Se apagan las luces y el director puso en marcha a una orquesta sinfónica de 60 músicos, con gran carga de metal. Y sobre una mar gruesa de fanfarria rodaron finos y vibrantes los violines como las olas, la brisa y todo eso. En medio de ese choque sorpresa de dibujos (sonidos) animados salieron los cinco vestidos de esmóking a saludar. Anoche, Los Luthiers llenaron el aforo y la atmósfera del Príncipe Felipe de gags sonoros y de parodias, haciendo saltar sus descacharrantes intervenciones desde la tersa sábana sinfónica de una orquesta afinadísima. Los problemas de acceso, que ocasionaron grandes retenciones a la entrada, retrasaron el comienzo.

El Grosso Concerto que da nombre al espectáculo, era una obra totalmente instrumental en la que un mismo tema fue interpretado alternativamente por una orquesta de cámara barroca y un trío de músicos callejeros andinos, que progresivamente se solapaban. El efecto era sorprendente. Los síncopes de cuerda haendelianos daban paso a los chasquidos del guitarro y de la quena en un carnavalito, sin que nada chirriara. Tan verdaderos y afines eran los ritmos de los dos conjuntos.

No falló el mimo de Carlos Núñez. El golpe visual de esperar a que la orquesta le dé la entrada y atacar su solo de piano en el vacío con las manos inversas, como garras golpeando al aire hacia arriba, en la dirección contraria a las teclas, hasta que se daba cuenta de que estaba colocada al revés la partitura. O la liturgia de la música sinfónica resbalando por el precipicio del humor y del disparate para caer siempre de pie como los gatos. "No nos reímos de la música, sino con la música", han dicho. Era lo difícil, como la escena del cantautor que multiplicaba las mil formas posibles que tiene el ser humano de parodiar un bolero.

PALABRAS SIN DESMAYO

Pero los Luthiers son argentinos, gente que dora, que adora la palabra.
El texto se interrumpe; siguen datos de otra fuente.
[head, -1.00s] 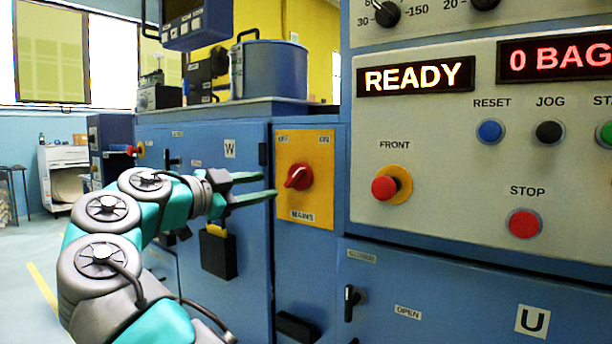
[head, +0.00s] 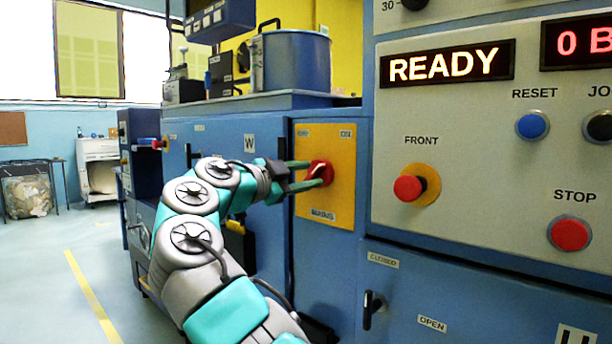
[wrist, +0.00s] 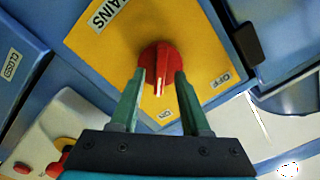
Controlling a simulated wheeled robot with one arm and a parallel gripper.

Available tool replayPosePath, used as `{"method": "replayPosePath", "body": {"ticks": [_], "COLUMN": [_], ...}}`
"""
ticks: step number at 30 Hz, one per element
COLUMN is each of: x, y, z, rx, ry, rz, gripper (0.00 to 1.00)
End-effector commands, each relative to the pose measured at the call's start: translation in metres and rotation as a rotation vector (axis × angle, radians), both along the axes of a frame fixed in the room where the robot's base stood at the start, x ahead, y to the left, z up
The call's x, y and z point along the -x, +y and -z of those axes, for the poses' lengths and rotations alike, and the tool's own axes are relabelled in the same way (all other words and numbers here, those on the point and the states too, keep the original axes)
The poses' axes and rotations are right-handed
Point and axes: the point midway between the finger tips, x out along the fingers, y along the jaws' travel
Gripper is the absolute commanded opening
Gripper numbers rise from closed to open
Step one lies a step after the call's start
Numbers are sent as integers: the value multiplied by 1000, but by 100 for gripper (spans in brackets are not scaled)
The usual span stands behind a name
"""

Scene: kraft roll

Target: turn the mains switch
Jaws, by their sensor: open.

Marcos Mundstock, el presentador pedante de cada número, jugaba con ellas como un mago con su mazo de cartas, y provocaba, ceremoniosamente, chispas secas de risa como mecheros en la gran sala. La historia del tenor que increpaba a la opulenta soprano indefinida y "efectúa sobre ella un disparo con orificio de entrada en el abdomen y orificio de salida... Bueno, orificio de salida".

La representación de La hija de Escipión , con el juglar lanzando gorjeos y epitalamios bajo el balcón y el padre enfurecido que baja con la espada para obligarle a casarse con ella, estilo La venganza de Don Mendo , en plan ópera, llevan igual 30 años paseándola por el mundo. Pero todo el mundo se reía cuando, tras el aria cantada en tono gravísimo por el padre, es el que no ha cantado el que saluda ante la ovación del público.

Todo avanzaba sin respiro. La historia de un cantautor que relata sus comienzos y dice: "...empecé a vender algunos discos..., después la radio de papá..., el reloj..." para pasar luego a cantar el bolero a "la mujer que me hace sufrir. Esa mujer es mi dentista", en tanto le replica, surreal y como despistado, Carlos López Puccio, el luthier con el pelo de estopa: "En sus canciones, la cantidad no va en demérito de la calidad. Todo lo contrario: va en demérito".

No faltaron las sesiones psiquiátricas, ni los diálogos de clowns , ni el reagge , ni el sha, la, la mecidos por una orquesta que no perdió las formas y la etiqueta ni cuando Les Luthiers entran en un alocado ir y venir de intérpretes y solistas buscando su sitio y sus partituras. Ni perdió decoro la música como concepto (desde Palestrina hasta Stravinsky) en la Serenata mariachi de dos mexicanos peleando con su canción por la misma mujer.